Minha geração não tem mais contra o que lutar, somente contra o sentimento de que tudo já foi feito e está sendo vendido barato, que a vida mesma é secundária desde que você tenha algumas coisas. O conhecimento é uma forma de agressão. A natureza pode desaparecer. 

Agora que tudo parece e é vendido como muito estruturado, racionalizado, em franco progresso, os marginais são todos nós, vivendo como que à deriva, em um mundo dominado pela nobreza orgulhosa e bem articulada, com artistas que não conhecem a diferença entre opressão e libertação, uma tolerância e rebeldia que beira o fascismo. Nós já vimos tudo, e achamos que compreendemos tudo, somos cínicos e conformistas. Não temos mais um inferno para nos salvar. 

A desordem dos sentidos seria um bom veneno para a altivez petrificada, mas pode ser a forma mais acabada de acomodação. Enquanto isso, continuo marginal, porque o que busco não é o que se oferece. Mas quase não há mais esse mundo "outro", essa crítica ao modo de ser, essa problematização de toda a cultura e seus valores. Separamos "arte" de "ideal", mas podemos ter nos fechado numa caixa de chumbo, nem a posição temos para criar nossa teia. Abandonamos o dogmatismo (pseudo)marxista e ficamos vazios. 

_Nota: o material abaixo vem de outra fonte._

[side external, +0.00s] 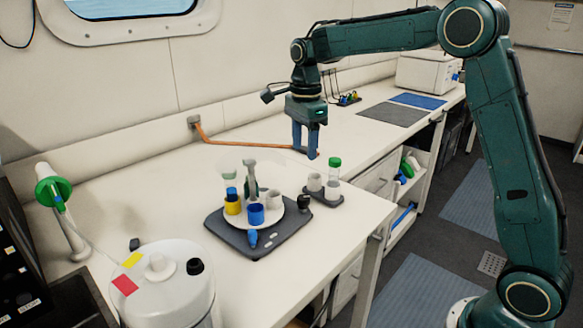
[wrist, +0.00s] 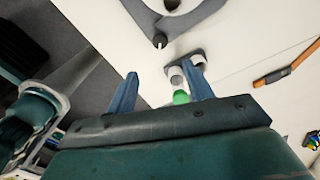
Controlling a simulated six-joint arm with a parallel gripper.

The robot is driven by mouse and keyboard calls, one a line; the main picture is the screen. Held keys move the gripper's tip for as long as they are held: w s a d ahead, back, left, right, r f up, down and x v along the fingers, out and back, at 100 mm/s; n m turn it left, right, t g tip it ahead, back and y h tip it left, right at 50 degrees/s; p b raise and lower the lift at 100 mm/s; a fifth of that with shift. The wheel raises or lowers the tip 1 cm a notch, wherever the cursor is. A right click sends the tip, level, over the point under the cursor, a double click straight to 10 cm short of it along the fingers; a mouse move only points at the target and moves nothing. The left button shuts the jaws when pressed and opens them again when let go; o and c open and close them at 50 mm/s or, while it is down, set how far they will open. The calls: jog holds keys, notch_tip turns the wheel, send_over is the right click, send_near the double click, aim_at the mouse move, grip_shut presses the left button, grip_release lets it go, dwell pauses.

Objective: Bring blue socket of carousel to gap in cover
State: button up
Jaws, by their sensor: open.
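The carousel is a white round plate (side external: 286,224) on a dark grey base (side external: 228,237) in the side view. Its blue socket (side external: 256,215) faces the front, with a yellow socket (side external: 232,206) to its left and a white socket (side external: 274,199) to its right. A grey post (side external: 251,176) rises near the middle. I cannot clearly make out the cover or its gap. My gripper (side external: 306,154) hangs above the bench, behind and right of the carousel, pointing down, open and empty. Its fingers (wrist: 163,68) stand apart in the wrist view, where part of the base (wrist: 205,10) shows.
A small grey holder (side external: 325,199) with a white cup and a green-capped vial (side external: 334,170) stands right of the carousel. A black knob (side external: 304,202) sits at the base's right corner. A white canister (side external: 170,290) stands front left. An orange cable (side external: 240,143) runs behind.

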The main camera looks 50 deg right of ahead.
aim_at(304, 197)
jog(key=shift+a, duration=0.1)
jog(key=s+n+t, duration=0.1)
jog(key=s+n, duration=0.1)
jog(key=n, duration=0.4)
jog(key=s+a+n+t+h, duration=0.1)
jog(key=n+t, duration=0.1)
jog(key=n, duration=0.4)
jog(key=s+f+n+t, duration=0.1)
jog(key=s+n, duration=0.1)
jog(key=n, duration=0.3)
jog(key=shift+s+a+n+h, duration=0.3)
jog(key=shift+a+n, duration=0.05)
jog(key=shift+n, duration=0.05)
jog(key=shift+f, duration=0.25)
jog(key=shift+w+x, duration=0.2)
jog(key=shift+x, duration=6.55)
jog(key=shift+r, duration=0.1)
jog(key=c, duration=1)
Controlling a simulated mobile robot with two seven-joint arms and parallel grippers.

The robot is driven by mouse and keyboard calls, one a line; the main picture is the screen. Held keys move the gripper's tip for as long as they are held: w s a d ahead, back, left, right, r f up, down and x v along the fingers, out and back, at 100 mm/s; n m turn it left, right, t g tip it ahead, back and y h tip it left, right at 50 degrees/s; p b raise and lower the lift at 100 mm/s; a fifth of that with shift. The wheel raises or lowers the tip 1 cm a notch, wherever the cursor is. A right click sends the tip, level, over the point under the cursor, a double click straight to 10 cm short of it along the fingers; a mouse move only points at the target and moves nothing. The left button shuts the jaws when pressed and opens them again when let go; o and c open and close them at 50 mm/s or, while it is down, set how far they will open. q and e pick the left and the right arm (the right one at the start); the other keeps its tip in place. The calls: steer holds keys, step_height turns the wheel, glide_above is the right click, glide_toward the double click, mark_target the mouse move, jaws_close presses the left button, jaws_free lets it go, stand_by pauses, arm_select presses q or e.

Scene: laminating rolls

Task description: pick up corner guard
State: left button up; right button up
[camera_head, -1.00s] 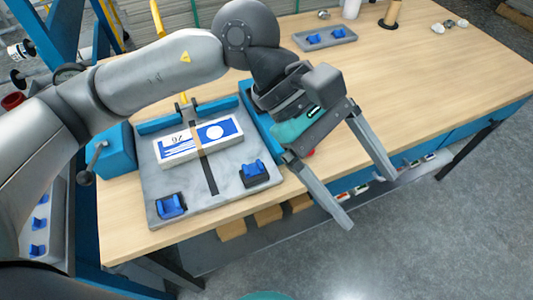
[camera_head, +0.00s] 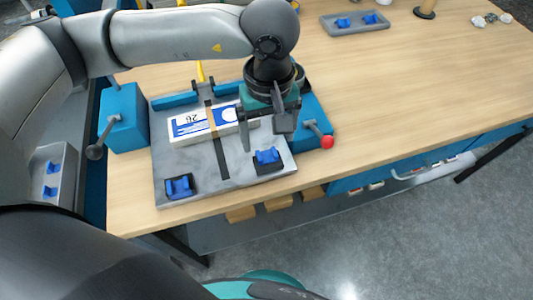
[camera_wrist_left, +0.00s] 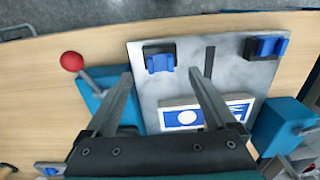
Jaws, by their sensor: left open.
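One blue corner guard (camera_head: 267,156) sits in a black holder at the front right of the grey plate (camera_head: 225,185). Another blue corner guard (camera_head: 179,186) sits in a holder at the front left. In the left wrist view they show as a blue guard (camera_wrist_left: 160,63) and a second one (camera_wrist_left: 267,46). My left gripper (camera_head: 264,139) points down over the plate's right side. It is open and empty, apart from the nearer guard. In the wrist view that guard lies between and just beyond the fingertips (camera_wrist_left: 161,74). My right gripper is not in view.
Blue clamp blocks stand either side, one with a red knob (camera_head: 327,142), one with a dark knob (camera_head: 95,153). A grey tray (camera_head: 355,29) with more blue guards stands farther back.

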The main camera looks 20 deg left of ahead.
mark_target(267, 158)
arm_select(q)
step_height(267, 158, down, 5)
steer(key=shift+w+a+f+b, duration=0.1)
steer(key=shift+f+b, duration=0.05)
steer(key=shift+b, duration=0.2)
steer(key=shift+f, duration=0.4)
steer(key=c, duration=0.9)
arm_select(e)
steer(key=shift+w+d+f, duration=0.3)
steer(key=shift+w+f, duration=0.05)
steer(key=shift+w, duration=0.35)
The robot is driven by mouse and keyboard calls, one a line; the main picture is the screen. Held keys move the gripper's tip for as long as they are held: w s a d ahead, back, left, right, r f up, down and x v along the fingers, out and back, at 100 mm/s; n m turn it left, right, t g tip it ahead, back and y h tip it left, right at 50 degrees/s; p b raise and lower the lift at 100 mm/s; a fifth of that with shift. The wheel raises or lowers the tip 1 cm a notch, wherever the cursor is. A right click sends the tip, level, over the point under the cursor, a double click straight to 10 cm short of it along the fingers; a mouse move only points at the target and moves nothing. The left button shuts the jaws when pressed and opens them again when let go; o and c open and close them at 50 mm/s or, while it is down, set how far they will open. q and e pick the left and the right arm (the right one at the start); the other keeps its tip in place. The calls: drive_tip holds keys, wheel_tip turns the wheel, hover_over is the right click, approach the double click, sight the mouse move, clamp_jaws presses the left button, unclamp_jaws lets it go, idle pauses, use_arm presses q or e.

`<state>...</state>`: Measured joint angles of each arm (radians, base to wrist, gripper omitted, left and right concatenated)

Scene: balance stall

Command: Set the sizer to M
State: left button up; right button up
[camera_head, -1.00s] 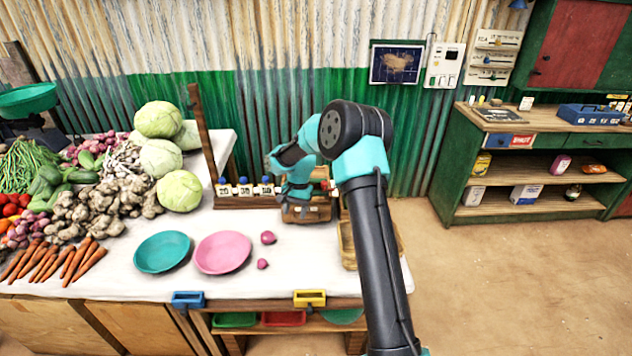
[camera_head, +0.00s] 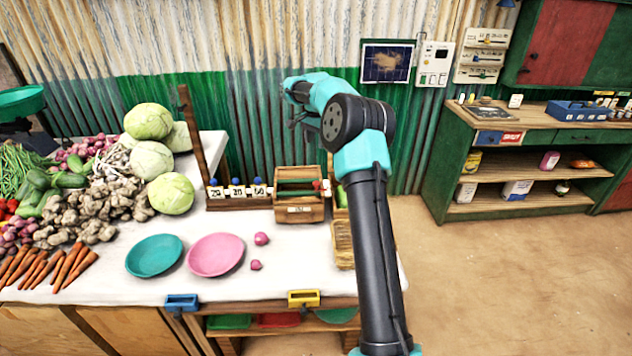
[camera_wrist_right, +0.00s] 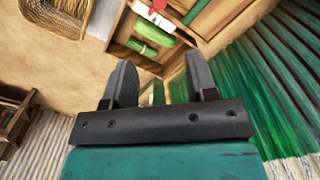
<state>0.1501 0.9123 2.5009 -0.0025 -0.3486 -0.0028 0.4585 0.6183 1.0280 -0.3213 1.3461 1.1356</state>
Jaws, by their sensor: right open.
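My right gripper (camera_head: 298,106) is raised in front of the corrugated wall, above and behind the wooden box, and is partly hidden by its own wrist. In the right wrist view its two fingers (camera_wrist_right: 160,78) are apart with nothing between them. I cannot tell for certain which thing is the sizer. The wooden box (camera_head: 300,208) on the table's back right has a small white label on its front and a small red part at its right side. Its setting is too small to read. My left gripper is not in view.
A numbered rack (camera_head: 238,204) with blue knobs stands left of the box. A teal plate (camera_head: 154,256) and a pink plate (camera_head: 216,255) lie in front. Vegetables fill the table's left. A green shelf unit (camera_head: 530,165) stands at right, beyond open floor.

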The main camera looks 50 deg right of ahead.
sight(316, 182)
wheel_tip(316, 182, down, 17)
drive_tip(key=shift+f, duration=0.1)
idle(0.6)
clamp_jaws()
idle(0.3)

Depois de vocês, o artista não tem uma lição à ensinar, ele quer duvidar e escutar, preservar através da destruição. Vocês adoeceram de morte o empreendedor guia que tinha como missão salvar os povos pelo trabalho. O sacrilégio, a preguiça, a luxúria são mais importantes que "Declarações de Direitos do Homem" feitas de domesticidade e honradez empobrecedoras. A realidade, que já estava pronta, no máximo uma questão de tempo, explode e a "razão" deixa de ser a "lógica do real". "A ciência, a nova nobreza!".

Ainda sobre você duas memórias:
Uma amiga pediu que falasse de você numa ONG da periferia. Quando contei seus erros e loucuras, pareceu ter sido imprudente. É como se ainda a "beleza" do poeta se misturasse a uma moralidade santificadora. Talvez o ícone medieval nos remeta ao alto, enquanto a lama toma conta do mundo e suas fraquezas. A descoberta da essência das coisas como trajeto incorrompido rumo ao acabado. A negação do tropeço iluminador. Da força dos objetos, sua teoria. Que o poeta ensina esse acolher da fragilidade, para que possamos andar em ziguezague, quando não temos certeza de nada, buscar esse desconhecido em si mesmo, uma voz pessoal.

Quando abandonamos os versos dos outros, já somos éticos. Porque fazemos coisas terríveis pela ambição de sermos parte de algo, de termos uma palavra de consolo, de estarmos de acordo. O que as pessoas chamam de "Rimbaud" pode ser ainda uma espécie de marca perfeita, um dogma, contrário a tudo que nos foi dito sobre a verdade do inesperado, do tumulto (ou, ao contrário, sua mitificação). A ética da arte é dialogar com o estranho da vida, querer abraçá-la, reconhecer seu rosto. 
Isso me mostra a incompletude desse nosso Brasil, sempre avançado, mas deixando pelas calçadas pedaços arcaicos.

Outra cena: lemos poemas franceses num bar, eu lia em português e um amigo no original. Abrimos debate. Uma moça que viveu muitos anos na França começou a falar sobre esse lado trash de Rimbaud. Meu amigo, de origem francesa, pareceu ofendido. Eu tentei confirmar, e daí?, mas não adiantou. Ou seja, a França, que foi nosso modelo de "civilização" na virada do século ainda é um ideal, um mito. Pior, a união do "belo" com o "bom" (mas um modelo pré-fabricado de "bom") é perigosa, porque os fascismos justificam sua violência pela beleza de sua pureza e ideais. Foi isso que sua geração mudou. A intensidade e a franqueza se tornaram valores e as coisas desse mundo ganharam seu direito à existir. Ainda somos colonizados. 

Mas se minha época é de confusão, individualismo e impulsividade, também porque nosso poder é suave, "liberal" e controla completamente as formas de participação e diálogo, posso dizer que vejo jovens absolutamente honestos e firmes, que vejo rebeldia real e mais disposta a jogar tudo, que novamente as velhas soluções parecem impossíveis. São ciclistas-ativistas, blogueiros, veganos, transgêneros, feministas radicais e gente que cria dinheiro local. Que ousam desafiar o que já foi decidido. Querem novos métodos. São videntes, mas não acham que sabem o caminho. São mais abertos à diversidade e não estão ligados à mesquinharias. Em um mundo que esconde de nós a verdade com tanto empenho, e corta as continuidades com sua instabilidade e rupturas, espero que esse espírito rimbaudiano viva da sua conexão com o passado e a razão, agora mais humilde e disposta à mudar.